As time went on and Intel’s CPUs grew faster, demands would grow accordingly, resulting in the development of the Extended ISA (EISA) bus and VESA Local Bus. However, this complicated the situation further, with the fastest enhanced VGA cards, based on Tseng Labs or Cirrus Logic tech, performing best in 16-bit versions running on the 16-bit ISA bus, although this wasn’t always the case with every chipset.

By 1989, NEC would lead the early graphics chipset manufacturers in the creation of the Video Electronics Standards Association and the Super VGA BIOS, opening up support for higher resolutions and colour depths across the PC industry. Windows acceleration became the new battleground and video acceleration became the next cutting-edge technology.

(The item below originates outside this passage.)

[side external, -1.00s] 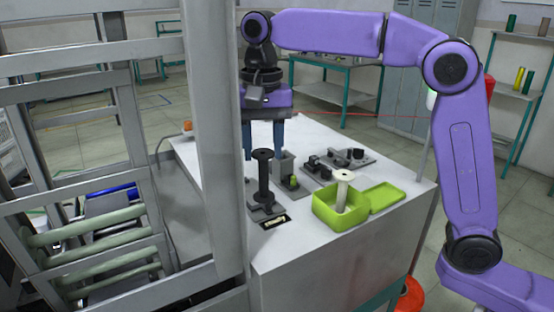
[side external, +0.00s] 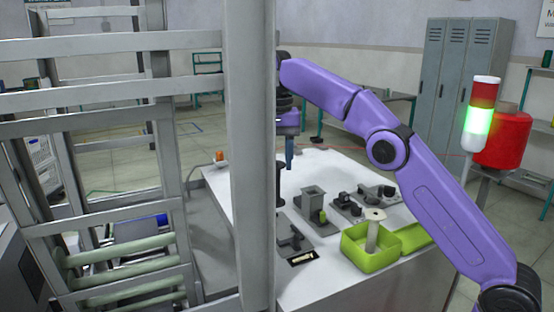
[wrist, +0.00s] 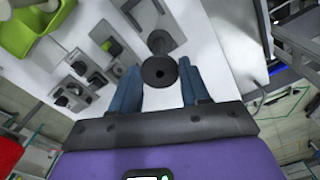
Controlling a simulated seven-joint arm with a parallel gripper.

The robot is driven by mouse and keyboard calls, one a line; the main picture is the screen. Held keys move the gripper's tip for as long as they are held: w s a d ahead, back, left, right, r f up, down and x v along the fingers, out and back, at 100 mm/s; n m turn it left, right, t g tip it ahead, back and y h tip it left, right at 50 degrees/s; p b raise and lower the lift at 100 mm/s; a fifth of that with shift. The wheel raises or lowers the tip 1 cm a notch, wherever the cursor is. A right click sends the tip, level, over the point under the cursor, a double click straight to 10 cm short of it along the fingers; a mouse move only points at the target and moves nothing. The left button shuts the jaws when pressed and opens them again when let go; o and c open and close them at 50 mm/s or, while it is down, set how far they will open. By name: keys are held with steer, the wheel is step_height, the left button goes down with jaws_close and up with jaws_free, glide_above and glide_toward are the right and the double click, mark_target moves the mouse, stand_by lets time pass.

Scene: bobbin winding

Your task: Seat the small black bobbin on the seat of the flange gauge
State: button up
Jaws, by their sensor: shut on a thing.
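The black bobbin (side external: 281,187) is partly hidden by a frame post in the side view. My gripper (wrist: 158,66) is shut on the bobbin's flange, which shows end-on between the two fingers in the wrist view (wrist: 160,72). The bobbin hangs upright over the table, beside a grey plate with a dark block (side external: 292,242). A grey plate with a square upright post and a green piece (side external: 313,200) stands farther back. I cannot tell for sure which fixture is the flange gauge. The gripper's near finger is largely behind the post.
A green box (side external: 368,262) holds a white spool (side external: 374,225), with its lid beside it. Plates with small black parts (side external: 345,206) lie behind the box. A metal frame (side external: 250,150) stands in front on the left.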

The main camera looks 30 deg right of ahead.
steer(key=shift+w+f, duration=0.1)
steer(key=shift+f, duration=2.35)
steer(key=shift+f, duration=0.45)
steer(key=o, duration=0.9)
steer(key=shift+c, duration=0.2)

A screenshot from Wolfenstein 3D

Yet all these new cards and advanced feature sets still had the VGA standard at their core. VGA became the base requirement for new PCs running later versions of Windows or IBM’s OS/2. In many respects, IBM had built the foundation of PC graphics for the next ten to 15 years. In fact, you could argue that VGA is still the foundation.

If so, it probably wasn’t a whole lot of comfort to IBM. While VGA was the last graphics standard IBM managed to establish, it wasn’t for the want of trying. Even as it launched VGA, it was preparing its 8514 graphics adaptor, with fixed functions to accelerate common 2D drawing processes, such as drawing lines or filling shapes with colour. In 1990, it hoped to supersede VGA with its new 1,024 x 768, 256-colour standard, XGA.

Both these new standards floundered because they were designed to run on IBM’s MCA bus, while IBM’s clone-making rivals focused on getting the most out of the existing 16-bit ISA bus, before working on the proposed EISA replacement. The result? Super VGA became the new de facto standard, while IBM lost its domination of the PC industry. Bad news for Big Blue, but good news for those of us who enjoyed the more cost-conscious, game-focused machines in the years that followed.